_What is needed:_ The line containing "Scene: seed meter" marks the start of the required copy, which runs to the final line of the entries; return those lines exactly, without any pictures.

_Task data:_
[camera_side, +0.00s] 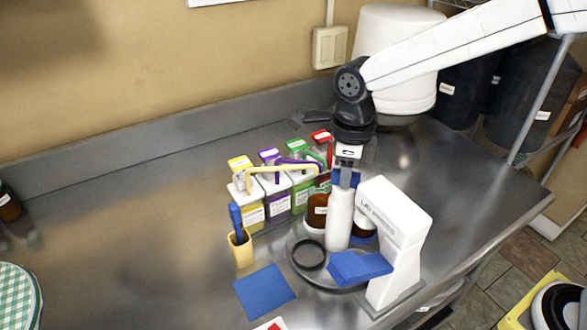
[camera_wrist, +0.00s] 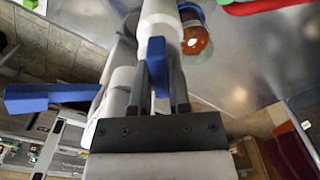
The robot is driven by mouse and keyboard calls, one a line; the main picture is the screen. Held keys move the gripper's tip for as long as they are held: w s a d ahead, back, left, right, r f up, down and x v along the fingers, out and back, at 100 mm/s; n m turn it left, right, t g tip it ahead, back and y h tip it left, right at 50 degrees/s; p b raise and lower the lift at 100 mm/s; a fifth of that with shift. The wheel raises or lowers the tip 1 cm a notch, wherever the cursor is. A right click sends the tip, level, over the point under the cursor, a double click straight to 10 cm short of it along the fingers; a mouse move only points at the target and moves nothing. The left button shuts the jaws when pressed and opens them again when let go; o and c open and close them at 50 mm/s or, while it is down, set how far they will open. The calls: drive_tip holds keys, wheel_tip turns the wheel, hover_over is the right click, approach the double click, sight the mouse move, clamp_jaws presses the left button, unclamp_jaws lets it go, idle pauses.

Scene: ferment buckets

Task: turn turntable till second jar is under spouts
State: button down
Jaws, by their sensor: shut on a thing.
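The turntable (camera_side: 318,279) is a round dark metal disc under the white stand. A white upright cylinder (camera_side: 338,222) rises over it, and a blue piece (camera_wrist: 157,62) sits near it. My gripper (camera_side: 346,178) is shut on this blue piece, between its dark fingers (camera_wrist: 163,85). An amber jar (camera_side: 317,212) with a white base stands left of the cylinder. Another amber jar (camera_side: 361,231) is partly hidden behind the cylinder and stand. One amber jar also shows in the wrist view (camera_wrist: 197,40). A black ring (camera_side: 309,254) lies at the disc's left front. Spouts are not clearly visible.
The white stand (camera_side: 397,230) has a blue paddle (camera_side: 358,268) jutting left. Several colour-lidded cartons with a yellow tube handle (camera_side: 280,169) stand behind left.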

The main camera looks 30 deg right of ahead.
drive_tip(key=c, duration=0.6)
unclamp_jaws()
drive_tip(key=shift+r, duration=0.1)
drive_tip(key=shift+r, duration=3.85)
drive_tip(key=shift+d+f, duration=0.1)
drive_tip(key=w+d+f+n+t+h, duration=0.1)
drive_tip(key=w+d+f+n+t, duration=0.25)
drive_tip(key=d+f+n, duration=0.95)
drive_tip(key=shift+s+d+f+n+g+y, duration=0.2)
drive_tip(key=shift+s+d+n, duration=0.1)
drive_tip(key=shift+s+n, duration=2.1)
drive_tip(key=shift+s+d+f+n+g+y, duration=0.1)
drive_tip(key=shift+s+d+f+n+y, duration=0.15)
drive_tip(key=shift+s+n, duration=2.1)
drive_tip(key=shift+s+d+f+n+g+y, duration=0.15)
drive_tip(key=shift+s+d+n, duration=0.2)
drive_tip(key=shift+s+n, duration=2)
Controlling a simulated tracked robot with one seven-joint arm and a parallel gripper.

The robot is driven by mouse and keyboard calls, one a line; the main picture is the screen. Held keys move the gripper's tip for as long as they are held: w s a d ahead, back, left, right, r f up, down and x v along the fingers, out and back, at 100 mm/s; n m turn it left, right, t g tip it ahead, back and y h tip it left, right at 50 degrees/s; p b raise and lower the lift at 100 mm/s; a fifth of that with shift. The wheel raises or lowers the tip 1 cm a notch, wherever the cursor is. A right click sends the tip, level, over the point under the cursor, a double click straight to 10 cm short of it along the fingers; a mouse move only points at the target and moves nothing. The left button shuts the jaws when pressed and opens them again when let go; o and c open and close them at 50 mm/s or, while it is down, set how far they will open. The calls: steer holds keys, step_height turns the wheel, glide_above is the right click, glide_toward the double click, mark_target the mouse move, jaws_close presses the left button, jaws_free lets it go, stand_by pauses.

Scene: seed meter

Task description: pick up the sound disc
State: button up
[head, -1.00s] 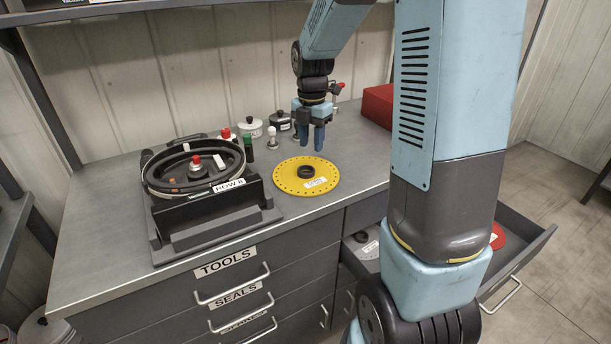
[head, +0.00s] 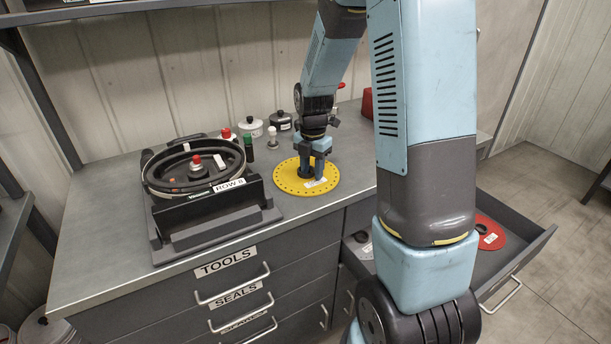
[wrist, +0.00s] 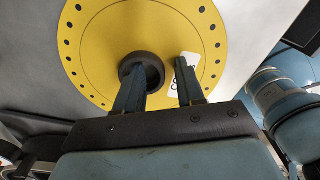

_Answer to this exercise:_
Scene: seed meter

Task description: pick up the sound disc
State: button up
[head, -1.00s] 
[head, +0.00s] 
[wrist, +0.00s] 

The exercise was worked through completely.